According to a report from bitcoin.com, the G20 countries are now preparing on establishing crypto policies at the upcoming G20 summit held on June 28 and 29 in Osaka Japan. According to Wikipedia, G20 is an international forum for the governments and is attended by central bank governors from the world’s highly developed economies consisting of Argentina, Australia, Brazil, Canada, China, France, Germany, India, Indonesia, Italy, Japan, Mexico, South Korea, South Africa, Russia, Saudi Arabia, Turkey, the U.K., the U.S., and the European Union.
Several standards-setting regulatory bodies have committed their resources to help the G20 countries in setting crypto policies, the committee members have signed a joint declaration that would put regulations on crypto assets for Anti Money Laundering and countering the use of cryptocurrencies for the financing of terrorism. According to Japanese media, the countries that are meeting in the G20 summit are expected to accept new crypto-related regulations.
The Financial Action Task Force (FATF), an inter-governmental body which was founded in 1989 on the initiative of the G7 to develop policies for countering money laundering, also has reaffirmed support from G20. The committee has asked about clarification on the approach that FATF would use to apply its standard to virtual asset activities.
FATF responded to it, “Jurisdictions should apply a risk-based approach to virtual assets. At a minimum, virtual asset service providers should be required to be licenced or registered in the jurisdiction where they are created, or … where they have their place of business.”
A report outlining the list of crypto regulators in every member country has also been submitted to G20 by the Financial Stability Board. The Financial Stability Board monitors and also makes recommendations about the global financial system. Along with this, The International Organization of Securities Commissions, an association of organizations that regulates future markets and also sets standards globally for securities and market regulations, has developed a support framework for identification of risks associated with the trading of crypto assets.

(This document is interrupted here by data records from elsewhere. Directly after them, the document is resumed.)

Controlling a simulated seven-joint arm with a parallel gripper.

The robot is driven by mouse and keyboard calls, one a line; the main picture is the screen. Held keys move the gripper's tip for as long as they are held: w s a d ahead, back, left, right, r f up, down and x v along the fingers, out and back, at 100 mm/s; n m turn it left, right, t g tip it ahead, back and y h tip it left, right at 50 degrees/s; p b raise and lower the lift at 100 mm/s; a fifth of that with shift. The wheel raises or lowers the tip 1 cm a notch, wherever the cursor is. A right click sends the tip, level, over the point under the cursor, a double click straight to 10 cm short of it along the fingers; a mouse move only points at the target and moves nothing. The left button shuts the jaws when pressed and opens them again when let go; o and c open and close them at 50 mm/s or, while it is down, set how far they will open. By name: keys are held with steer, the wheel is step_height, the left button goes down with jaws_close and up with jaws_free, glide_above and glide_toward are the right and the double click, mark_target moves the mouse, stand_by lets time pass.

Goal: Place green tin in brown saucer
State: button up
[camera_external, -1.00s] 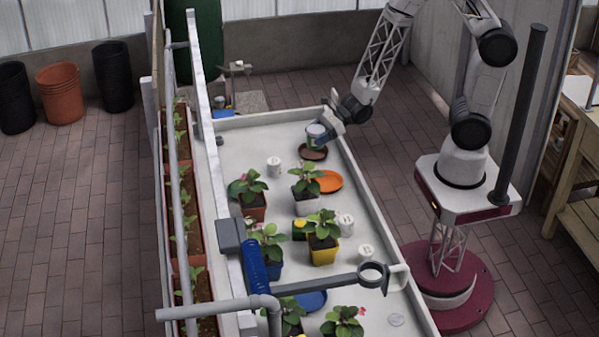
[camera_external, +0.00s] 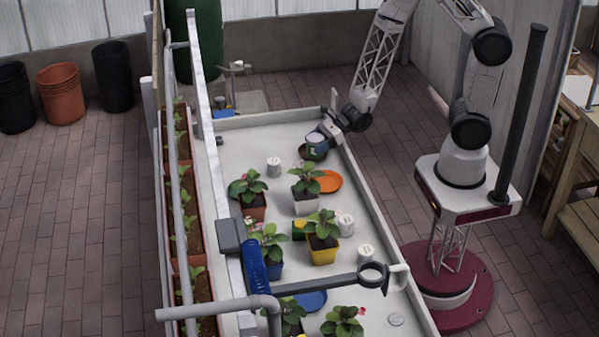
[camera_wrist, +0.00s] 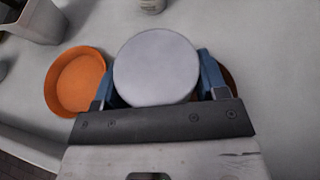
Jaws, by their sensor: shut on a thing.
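My gripper (camera_external: 318,143) is shut on the green tin (camera_external: 315,139), whose pale round lid faces up. In the wrist view the tin's lid (camera_wrist: 157,69) fills the space between the blue fingers and hides the tin's side. The brown saucer (camera_external: 305,153) is at the far right of the bench, below the tin in the external view and partly hidden by it. In the wrist view only a sliver of brown saucer (camera_wrist: 229,79) shows at the right, behind a finger. Whether the tin touches the saucer I cannot tell.
An orange saucer (camera_external: 327,181) lies close by; it also shows in the wrist view (camera_wrist: 77,83). A potted plant (camera_external: 306,186) and a white tin (camera_external: 274,167) stand near. The bench rim (camera_external: 352,160) runs along the right. The bench's far end is clear.

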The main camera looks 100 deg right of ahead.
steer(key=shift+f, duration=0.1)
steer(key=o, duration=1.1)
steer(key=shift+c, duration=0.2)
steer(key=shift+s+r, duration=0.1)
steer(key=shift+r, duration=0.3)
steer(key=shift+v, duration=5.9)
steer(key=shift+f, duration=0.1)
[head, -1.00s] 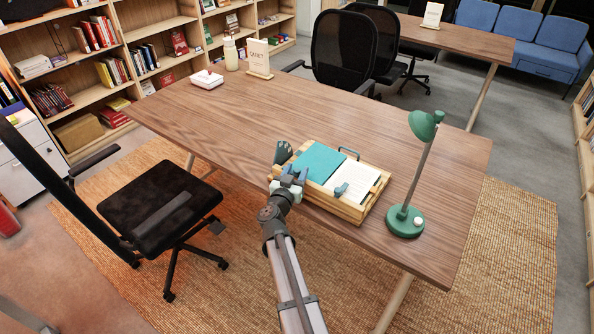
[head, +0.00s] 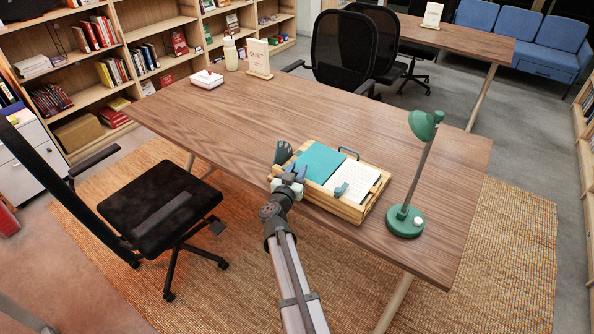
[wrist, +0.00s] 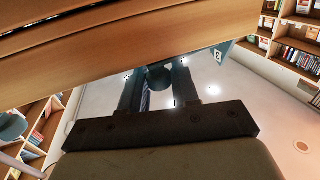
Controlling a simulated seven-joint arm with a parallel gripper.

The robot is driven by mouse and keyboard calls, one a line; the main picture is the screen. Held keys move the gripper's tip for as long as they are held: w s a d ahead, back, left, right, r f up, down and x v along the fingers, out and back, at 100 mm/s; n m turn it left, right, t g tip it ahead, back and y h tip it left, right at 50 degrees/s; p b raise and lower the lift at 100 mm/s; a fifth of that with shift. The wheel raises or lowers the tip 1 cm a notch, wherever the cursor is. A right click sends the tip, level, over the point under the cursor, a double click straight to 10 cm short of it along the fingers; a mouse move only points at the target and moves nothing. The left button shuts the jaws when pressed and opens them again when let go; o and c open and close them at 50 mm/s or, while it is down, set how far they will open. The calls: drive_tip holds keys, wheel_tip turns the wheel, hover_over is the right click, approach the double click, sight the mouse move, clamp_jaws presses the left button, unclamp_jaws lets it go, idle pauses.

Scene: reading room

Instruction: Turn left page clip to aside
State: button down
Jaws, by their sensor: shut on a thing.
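A wooden book stand (head: 345,208) lies on the desk, holding a teal left page (head: 318,162) and a white right page (head: 357,176). A small blue-grey clip (head: 341,190) sits on the white page's lower edge. My gripper (head: 290,176) is at the stand's front left corner. In the wrist view, my gripper's fingers (wrist: 160,92) are shut around a dark rounded piece, apparently the left page clip (wrist: 160,76), just past the wooden edge. My gripper mostly hides this clip in the head view.
A green lamp (head: 405,221) stands right of the stand. The desk (head: 270,125) is clear behind it. A sign (head: 259,58), bottle (head: 230,54) and white box (head: 207,79) stand at the far left. A black chair (head: 160,205) is to the left.

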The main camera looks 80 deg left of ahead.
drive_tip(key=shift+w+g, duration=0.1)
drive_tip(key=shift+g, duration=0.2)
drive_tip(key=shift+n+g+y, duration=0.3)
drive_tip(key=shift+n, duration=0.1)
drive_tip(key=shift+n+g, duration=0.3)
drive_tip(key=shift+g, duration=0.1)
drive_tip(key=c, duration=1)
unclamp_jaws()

In South America, on the issue of Anti-Money Laundering and combating money laundering, the Central Bank of Brazil said: “Our current mandate allows us to assess financial institutions’ exposure to those assets and supervise their operations. Moreover, BCB has the mandate to regulate what type of operations involving crypto-assets, if any, financial institutions can perform.”
Currently, different countries are using different approaches regarding the regulation of cryptocurrencies.
The Saudi Arabian Monetary Authority (SAMA) along with the Capital Market Authority “are planning to conduct a study that aims to conduct assessments of the feasibility to introduce crypto-assets and ICOs in Saudi Arabia.” The Board also clarified: “Currently, there is no regulation directly targeting crypto-assets in Saudi Arabia. However, SAMA’s current mandate allows it to assess financial institutions’ exposure to those assets and supervise their operations.”